Help Heal Ferguson is Operation Food Search’s response to the Ferguson Community.

“Many of the stores and food banks have been raided and are in need of food. We are searching for various food banks, stores and pantries that we could potentially raise enough money to donate to,” LoCo sponsor Anne Wayland said.

LoCo plans on gathering money and food donations before school; there will be opportunities to donate some money for the cause, and also at sporting events.

“I think it would be a good idea to begin collecting money, food and canned goods at the football game because there will be many people attending this event. The more money we get as soon as possible, the better,” Wayland said.

Coyman’s organization and team members will come to West to deliver barrels for us to put all of the donations and money in. They would like to pick them up by Monday, Sept. 1.

A food drive for Ferguson could be very beneficial for the innocent people… The chances aren’t very high that these raided stores will reopen soon.”

— Claire Webster, 12

“I think that having a food drive for Ferguson could be very beneficial for the innocent people, but this is still controversial because it could seem like we are taking a side in the Michael Brown case.

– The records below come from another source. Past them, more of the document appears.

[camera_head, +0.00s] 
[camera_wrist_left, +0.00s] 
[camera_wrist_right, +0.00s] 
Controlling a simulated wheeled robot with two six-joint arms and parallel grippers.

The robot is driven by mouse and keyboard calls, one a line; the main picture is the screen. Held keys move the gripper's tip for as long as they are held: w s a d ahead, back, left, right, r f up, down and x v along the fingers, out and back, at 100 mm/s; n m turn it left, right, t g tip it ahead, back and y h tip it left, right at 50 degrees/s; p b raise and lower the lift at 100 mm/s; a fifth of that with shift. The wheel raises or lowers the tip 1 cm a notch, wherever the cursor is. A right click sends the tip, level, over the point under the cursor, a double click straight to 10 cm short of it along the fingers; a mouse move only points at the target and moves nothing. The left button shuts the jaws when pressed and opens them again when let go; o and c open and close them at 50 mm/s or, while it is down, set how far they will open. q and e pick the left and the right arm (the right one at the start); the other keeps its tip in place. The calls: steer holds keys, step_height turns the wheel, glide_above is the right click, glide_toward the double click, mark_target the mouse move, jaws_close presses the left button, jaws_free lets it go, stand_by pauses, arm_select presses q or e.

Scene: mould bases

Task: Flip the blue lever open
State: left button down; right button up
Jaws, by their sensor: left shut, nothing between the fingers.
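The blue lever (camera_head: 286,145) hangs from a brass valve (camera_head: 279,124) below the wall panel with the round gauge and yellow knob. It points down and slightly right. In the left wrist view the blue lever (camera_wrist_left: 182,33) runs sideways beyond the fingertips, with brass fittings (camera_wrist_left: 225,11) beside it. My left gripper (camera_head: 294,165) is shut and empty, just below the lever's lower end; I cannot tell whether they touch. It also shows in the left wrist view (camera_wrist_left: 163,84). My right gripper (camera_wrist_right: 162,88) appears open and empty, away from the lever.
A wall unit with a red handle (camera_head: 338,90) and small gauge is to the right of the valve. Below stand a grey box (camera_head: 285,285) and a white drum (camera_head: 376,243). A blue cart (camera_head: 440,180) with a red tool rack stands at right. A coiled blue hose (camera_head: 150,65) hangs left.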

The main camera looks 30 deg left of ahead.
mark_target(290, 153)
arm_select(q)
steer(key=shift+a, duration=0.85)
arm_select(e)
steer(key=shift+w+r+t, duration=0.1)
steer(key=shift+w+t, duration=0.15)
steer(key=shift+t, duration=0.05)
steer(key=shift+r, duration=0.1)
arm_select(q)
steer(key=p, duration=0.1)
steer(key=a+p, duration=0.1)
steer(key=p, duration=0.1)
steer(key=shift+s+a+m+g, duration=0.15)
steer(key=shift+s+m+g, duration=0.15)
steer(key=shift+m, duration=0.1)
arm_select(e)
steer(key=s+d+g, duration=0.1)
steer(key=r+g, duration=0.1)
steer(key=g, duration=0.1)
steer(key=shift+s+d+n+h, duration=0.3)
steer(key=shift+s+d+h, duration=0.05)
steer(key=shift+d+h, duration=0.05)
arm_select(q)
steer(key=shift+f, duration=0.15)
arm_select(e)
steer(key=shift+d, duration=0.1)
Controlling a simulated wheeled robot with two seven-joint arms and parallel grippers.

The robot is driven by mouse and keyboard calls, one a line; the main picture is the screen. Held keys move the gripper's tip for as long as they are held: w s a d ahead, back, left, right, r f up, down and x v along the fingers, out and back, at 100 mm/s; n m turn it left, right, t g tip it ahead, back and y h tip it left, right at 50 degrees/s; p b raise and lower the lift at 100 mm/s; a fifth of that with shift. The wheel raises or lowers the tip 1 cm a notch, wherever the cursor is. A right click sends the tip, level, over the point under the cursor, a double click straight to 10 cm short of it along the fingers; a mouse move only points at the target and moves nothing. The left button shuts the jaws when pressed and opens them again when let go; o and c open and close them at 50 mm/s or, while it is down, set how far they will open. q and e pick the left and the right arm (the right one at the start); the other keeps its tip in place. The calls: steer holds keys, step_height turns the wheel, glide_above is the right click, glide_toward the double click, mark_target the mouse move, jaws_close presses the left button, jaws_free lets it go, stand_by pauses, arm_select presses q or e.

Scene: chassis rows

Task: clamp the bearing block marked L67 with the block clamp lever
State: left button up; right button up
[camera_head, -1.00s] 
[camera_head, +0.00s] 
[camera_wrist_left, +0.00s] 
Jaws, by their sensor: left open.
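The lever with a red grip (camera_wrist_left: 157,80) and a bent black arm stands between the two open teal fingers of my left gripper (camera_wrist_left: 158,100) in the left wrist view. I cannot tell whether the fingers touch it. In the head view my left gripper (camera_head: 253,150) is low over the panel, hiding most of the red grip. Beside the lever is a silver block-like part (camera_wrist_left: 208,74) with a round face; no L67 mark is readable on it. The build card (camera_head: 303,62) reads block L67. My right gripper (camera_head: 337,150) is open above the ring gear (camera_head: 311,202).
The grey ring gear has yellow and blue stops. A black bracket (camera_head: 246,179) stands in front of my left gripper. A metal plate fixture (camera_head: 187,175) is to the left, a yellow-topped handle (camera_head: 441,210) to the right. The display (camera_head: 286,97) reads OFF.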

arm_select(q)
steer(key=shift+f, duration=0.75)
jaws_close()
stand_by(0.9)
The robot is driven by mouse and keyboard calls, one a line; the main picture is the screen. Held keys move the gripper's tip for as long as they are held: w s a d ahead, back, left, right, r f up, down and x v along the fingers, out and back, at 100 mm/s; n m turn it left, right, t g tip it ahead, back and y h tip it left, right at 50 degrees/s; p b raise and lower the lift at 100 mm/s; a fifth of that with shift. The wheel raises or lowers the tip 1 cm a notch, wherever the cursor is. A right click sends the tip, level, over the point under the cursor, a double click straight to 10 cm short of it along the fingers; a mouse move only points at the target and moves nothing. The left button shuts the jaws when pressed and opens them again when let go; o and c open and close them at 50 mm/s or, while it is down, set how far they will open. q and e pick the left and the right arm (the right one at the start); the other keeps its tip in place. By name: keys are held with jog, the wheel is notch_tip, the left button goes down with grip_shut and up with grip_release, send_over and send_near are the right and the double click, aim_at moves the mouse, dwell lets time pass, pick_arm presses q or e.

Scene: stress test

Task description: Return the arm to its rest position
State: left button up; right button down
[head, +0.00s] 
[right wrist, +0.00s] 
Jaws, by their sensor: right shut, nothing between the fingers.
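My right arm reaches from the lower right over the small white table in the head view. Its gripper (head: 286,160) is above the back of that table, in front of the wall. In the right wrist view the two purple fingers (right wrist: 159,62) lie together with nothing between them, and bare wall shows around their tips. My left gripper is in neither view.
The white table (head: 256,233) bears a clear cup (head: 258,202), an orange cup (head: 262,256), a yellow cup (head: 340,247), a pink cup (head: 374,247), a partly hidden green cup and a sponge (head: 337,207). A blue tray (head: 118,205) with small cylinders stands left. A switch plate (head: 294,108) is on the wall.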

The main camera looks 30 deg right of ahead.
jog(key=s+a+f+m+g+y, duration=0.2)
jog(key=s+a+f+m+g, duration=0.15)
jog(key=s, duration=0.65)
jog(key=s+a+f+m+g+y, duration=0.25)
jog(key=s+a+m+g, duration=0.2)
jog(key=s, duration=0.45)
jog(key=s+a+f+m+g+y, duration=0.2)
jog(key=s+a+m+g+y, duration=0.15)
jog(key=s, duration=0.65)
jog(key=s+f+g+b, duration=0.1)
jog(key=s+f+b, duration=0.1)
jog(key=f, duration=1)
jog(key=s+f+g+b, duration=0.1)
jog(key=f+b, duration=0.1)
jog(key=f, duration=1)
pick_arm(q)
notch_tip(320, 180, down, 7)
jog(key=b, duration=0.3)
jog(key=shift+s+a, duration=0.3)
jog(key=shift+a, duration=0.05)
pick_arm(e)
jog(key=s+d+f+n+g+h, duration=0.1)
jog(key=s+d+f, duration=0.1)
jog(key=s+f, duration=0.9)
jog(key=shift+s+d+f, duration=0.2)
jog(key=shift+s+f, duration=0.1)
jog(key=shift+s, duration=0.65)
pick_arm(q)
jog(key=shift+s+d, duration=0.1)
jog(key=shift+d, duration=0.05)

It may also seem as if we are feeding the protesters, which could be the problem. In concerns of who deserves the food, a lot of the looters aren’t from Ferguson. The chances aren’t very high that these raided stores will reopen soon, and I feel bad for these stores and food pantries,” senior class Vice President Claire Webster said.

The food drive proposal was approved by activities director Brian Kessler and principal Dr. Jeremy Mitchell allowing them to put their ideas into action.

“I think that’s awesome! It sounds like a great idea, anything that we can do to help,”  Mitchell said.